▶ EXERCISE TASK: Give the number of lines in the records below that include "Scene", and nothing more.

○ ○ ○ ○

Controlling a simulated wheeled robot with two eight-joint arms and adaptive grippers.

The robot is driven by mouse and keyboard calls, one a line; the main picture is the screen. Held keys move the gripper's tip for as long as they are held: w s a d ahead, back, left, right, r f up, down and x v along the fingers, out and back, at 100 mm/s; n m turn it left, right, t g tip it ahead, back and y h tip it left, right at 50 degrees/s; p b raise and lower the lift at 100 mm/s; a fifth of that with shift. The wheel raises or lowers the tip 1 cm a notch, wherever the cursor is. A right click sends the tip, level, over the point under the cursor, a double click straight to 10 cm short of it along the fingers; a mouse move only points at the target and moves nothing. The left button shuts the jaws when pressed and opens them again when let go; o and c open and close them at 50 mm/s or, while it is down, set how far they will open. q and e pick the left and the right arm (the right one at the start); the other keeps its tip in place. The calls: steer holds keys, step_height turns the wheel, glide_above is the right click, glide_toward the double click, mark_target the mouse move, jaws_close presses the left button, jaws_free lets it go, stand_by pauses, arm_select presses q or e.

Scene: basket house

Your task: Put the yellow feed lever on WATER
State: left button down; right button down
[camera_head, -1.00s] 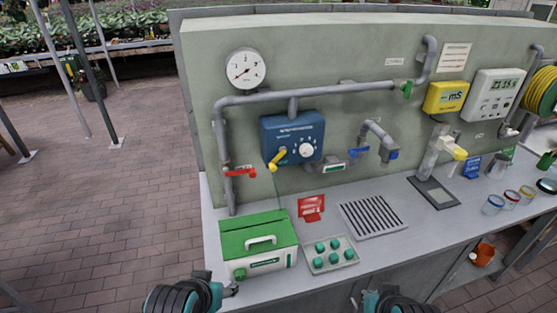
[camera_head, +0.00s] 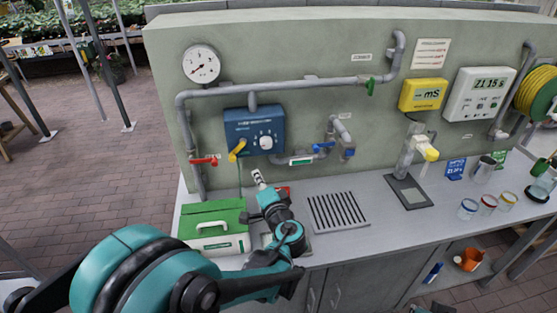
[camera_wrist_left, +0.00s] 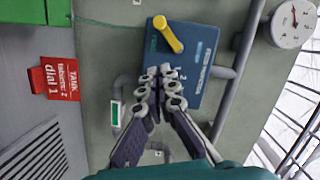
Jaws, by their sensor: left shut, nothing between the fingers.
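The yellow feed lever (camera_head: 237,150) sits at the lower left of the blue doser box (camera_head: 250,117) on the wall panel, slanting down and left. In the left wrist view, which is turned, the yellow lever (camera_wrist_left: 168,34) shows past the fingertips on the blue box (camera_wrist_left: 205,47). Its position label is too small to read. My left gripper (camera_head: 257,177) is shut and empty, below and slightly right of the lever, apart from it. Its fingers (camera_wrist_left: 160,78) cover part of the box in the wrist view. My right gripper is not seen.
A red-handled valve (camera_head: 203,161) is left of the lever, a blue-handled valve (camera_head: 323,146) right. The green-lidded case (camera_head: 212,215) stands below on the bench. My arm partly hides the red card (camera_wrist_left: 53,78). The drain grille (camera_head: 338,210) is clear.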

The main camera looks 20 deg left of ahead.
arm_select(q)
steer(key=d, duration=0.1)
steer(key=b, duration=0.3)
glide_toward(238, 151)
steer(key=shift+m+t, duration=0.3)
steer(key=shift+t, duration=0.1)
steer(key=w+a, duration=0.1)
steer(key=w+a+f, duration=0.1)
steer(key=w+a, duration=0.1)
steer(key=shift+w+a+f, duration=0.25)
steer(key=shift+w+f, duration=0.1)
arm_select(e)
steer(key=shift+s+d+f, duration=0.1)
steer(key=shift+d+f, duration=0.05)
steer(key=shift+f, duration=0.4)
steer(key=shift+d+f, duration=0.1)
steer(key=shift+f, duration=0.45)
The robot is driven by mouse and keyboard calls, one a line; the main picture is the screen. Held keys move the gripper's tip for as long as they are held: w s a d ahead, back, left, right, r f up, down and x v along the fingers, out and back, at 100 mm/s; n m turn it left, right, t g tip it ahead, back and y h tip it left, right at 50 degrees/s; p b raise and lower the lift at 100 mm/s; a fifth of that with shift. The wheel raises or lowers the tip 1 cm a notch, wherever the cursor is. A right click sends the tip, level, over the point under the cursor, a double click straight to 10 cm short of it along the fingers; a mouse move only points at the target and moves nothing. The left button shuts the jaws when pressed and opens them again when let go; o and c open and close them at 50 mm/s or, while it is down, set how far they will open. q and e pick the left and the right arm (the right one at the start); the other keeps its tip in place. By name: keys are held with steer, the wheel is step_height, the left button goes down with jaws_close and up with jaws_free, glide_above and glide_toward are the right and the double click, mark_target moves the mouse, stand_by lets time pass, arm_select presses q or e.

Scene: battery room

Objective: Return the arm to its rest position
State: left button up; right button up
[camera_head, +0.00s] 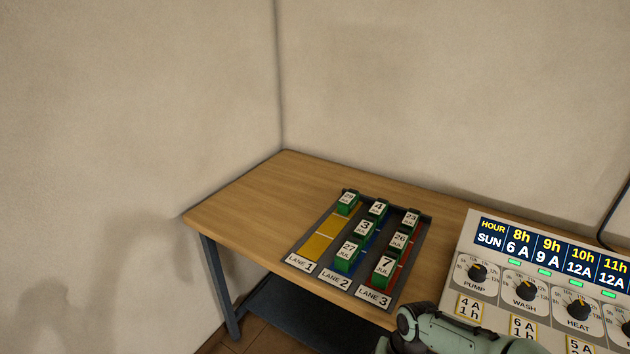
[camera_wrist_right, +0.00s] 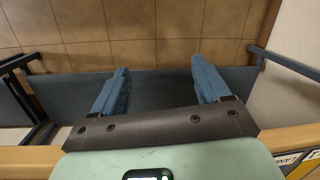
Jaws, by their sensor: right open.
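My right arm (camera_head: 455,332) shows at the bottom of the head view, in front of the table's front edge; its gripper is out of that view. In the right wrist view my right gripper (camera_wrist_right: 158,88) has its two blue fingers wide apart with nothing between them. It points down past the table edge, over a dark lower shelf and the tiled floor. My left gripper is in neither view.
A wooden table (camera_head: 240,205) stands in the corner against the walls. A lane tray (camera_head: 322,270) holds several green battery blocks with date labels. A control panel (camera_head: 500,262) with dials stands at the right. The table's left end is clear.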

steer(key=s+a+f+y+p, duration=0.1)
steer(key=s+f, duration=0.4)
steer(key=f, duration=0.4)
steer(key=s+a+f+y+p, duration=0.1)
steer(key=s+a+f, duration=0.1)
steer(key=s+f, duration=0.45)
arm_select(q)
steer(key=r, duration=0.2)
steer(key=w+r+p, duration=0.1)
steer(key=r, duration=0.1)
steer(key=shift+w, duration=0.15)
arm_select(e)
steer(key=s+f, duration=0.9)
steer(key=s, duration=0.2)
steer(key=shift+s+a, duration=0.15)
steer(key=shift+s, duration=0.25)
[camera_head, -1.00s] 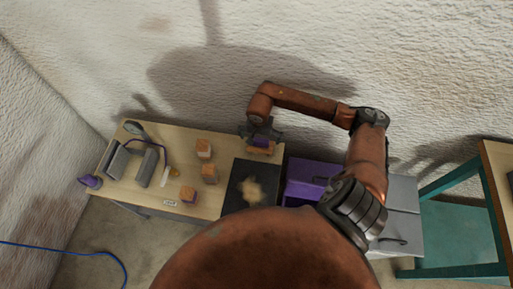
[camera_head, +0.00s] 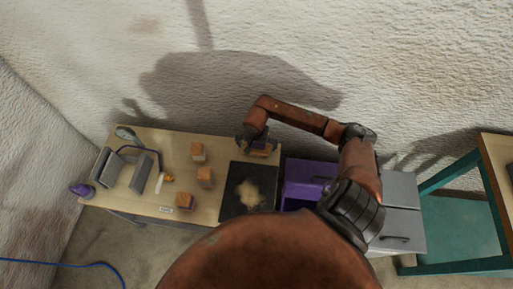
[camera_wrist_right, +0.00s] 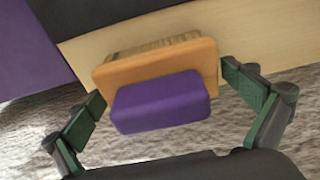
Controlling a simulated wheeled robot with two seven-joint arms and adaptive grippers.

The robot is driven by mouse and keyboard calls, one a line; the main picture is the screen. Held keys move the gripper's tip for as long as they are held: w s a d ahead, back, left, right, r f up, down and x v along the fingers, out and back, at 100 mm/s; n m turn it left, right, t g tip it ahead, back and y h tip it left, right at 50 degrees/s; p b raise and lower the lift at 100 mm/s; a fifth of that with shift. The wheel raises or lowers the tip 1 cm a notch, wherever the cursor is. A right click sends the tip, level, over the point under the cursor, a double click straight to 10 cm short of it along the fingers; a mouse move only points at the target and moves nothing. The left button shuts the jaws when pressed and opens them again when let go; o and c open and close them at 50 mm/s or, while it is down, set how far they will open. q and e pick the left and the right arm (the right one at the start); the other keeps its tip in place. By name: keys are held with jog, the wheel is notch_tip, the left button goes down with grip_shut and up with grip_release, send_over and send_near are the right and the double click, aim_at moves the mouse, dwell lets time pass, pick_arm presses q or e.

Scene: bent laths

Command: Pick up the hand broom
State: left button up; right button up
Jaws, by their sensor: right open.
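The hand broom (camera_head: 259,152) lies at the back edge of the bench, by the black mat. In the right wrist view it shows a purple grip (camera_wrist_right: 160,102) on an orange block (camera_wrist_right: 205,60), with tan bristles (camera_wrist_right: 150,46) beyond. My right gripper (camera_head: 254,142) is over the broom. In the wrist view its fingers (camera_wrist_right: 163,86) are spread apart, one on each side of the broom, with gaps between them and it. My left gripper is not in view.
A black mat (camera_head: 233,206) bears a pale heap of dust (camera_head: 249,194). A purple box (camera_head: 305,172) and grey cabinet (camera_head: 400,190) stand to the right. Wooden blocks (camera_head: 205,177), grey pieces (camera_head: 142,172) and a dial gauge (camera_head: 125,133) are on the left of the bench (camera_head: 225,146).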

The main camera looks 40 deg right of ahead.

○ ○ ○ ○

▶ RESPONSE BELOW: 3